A helpful, quick introduction to the history of communist oppression is Communism: A History by Richard Pipes, one of the most accomplished historians of Russia in the West. Prof. Pipes served as President Reagan’s advisor on the Soviet Union and Eastern Europe. Pipes publicly sparred with Aleksandr Solzhenitsyn, easily the best known dissident from behind the Iron Curtain, on the relationship between Russia’s political culture and the nature of the Soviet regime. Regardless, both Pipes and Solzhenitsyn are worth reading. A good introduction to the latter is the novel One Day in the Life of Ivan Denisovich, set amidst the cold, hungry misery of the gulags where inmates anxiously await their ten-year sentences to end, only to have more ten-year sentences slapped on them. One Day’s significance extends far beyond its Soviet setting and is a reflection on man’s cruelty under extreme conditions.

Another canonical novel about Stalinism is Arthur Koestler’s Darkness at Noon. It tells the story of Rubashov, an old Bolshevik unfailing in his belief in communism who is unexpectedly imprisoned and tortured in the lead up to a show trial. While Rubashov is a fictional character, there were many real life Rubashovs whose orthodox belief in the Soviet state did not save them from falling victim to Stalin’s paranoia.

Communism as an ideology was based on anthropological lies, and it forced people into lying to survive. Czech dissident (and later president) Vaclav Havel’s classic essay The Power of the Powerless is the best known take on this theme, using the memorable image of the green grocer who places a placard reading Workers of the World, Unite! in his window. The green grocer does not believe in this slogan; whether he does or not is irrelevant, because he has to display a slogan he potentially rejects in order to not be harassed by the state. A much less known, but equally powerful work dealing with communism’s inherent dishonesty is Leopold Tyrmand’s The Rosa Luxemburg Contraceptives Collective: A Primer on Communist Civilization. Tyrmand left his native Poland in the 1960s and arrived in the United States, where he was shocked to see a large part of the intellectual elites harbor naïve illusions about communism. He wrote this book to explain communism from an insider’s perspective to Americans blessed to live in a free country.

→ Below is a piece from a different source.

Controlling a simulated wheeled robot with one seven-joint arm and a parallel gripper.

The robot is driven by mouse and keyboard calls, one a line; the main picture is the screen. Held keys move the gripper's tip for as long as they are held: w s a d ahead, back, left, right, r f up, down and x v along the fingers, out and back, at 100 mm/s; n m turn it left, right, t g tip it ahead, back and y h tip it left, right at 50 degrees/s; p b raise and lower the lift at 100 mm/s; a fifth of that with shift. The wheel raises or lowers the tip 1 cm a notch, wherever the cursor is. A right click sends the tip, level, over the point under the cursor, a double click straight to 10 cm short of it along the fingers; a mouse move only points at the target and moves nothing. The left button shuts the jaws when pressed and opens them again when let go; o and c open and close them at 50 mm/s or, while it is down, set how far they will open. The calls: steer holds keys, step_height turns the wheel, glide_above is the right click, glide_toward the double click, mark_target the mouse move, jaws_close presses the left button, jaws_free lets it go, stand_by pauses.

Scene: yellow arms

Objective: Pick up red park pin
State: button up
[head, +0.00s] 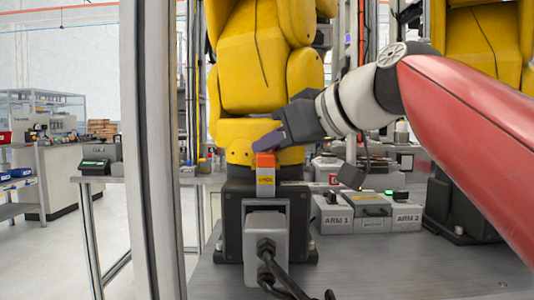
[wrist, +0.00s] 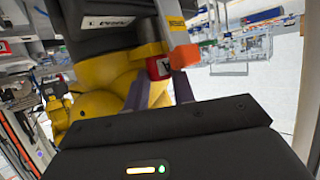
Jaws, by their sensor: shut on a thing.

While the number of infamous crimes wrought by communism is too long to be listed in this article, one that undoubtedly deserves mention is the Holodomor. In 1932-1933, Stalin starved to death at least four million (some estimates go much higher) Ukrainian peasants in order to wipe out political dissent after they resisted the collectivization of agriculture. Ukraine’s Black Earth region boasts of the most fertile soil in Europe, which would make a famine unlikely under natural circumstances, but Stalin deliberately starved millions of Ukrainians by sending officials to seize their wheat. The fact that Microsoft Word underlines “Holodomor” in red as I write this shows how relatively little known this tragedy, undoubtedly one of the biggest mass murders in European history, is. A good primer on the Holodomor is Harvest of Sorrow by the late British Sovietologist Robert Conquest.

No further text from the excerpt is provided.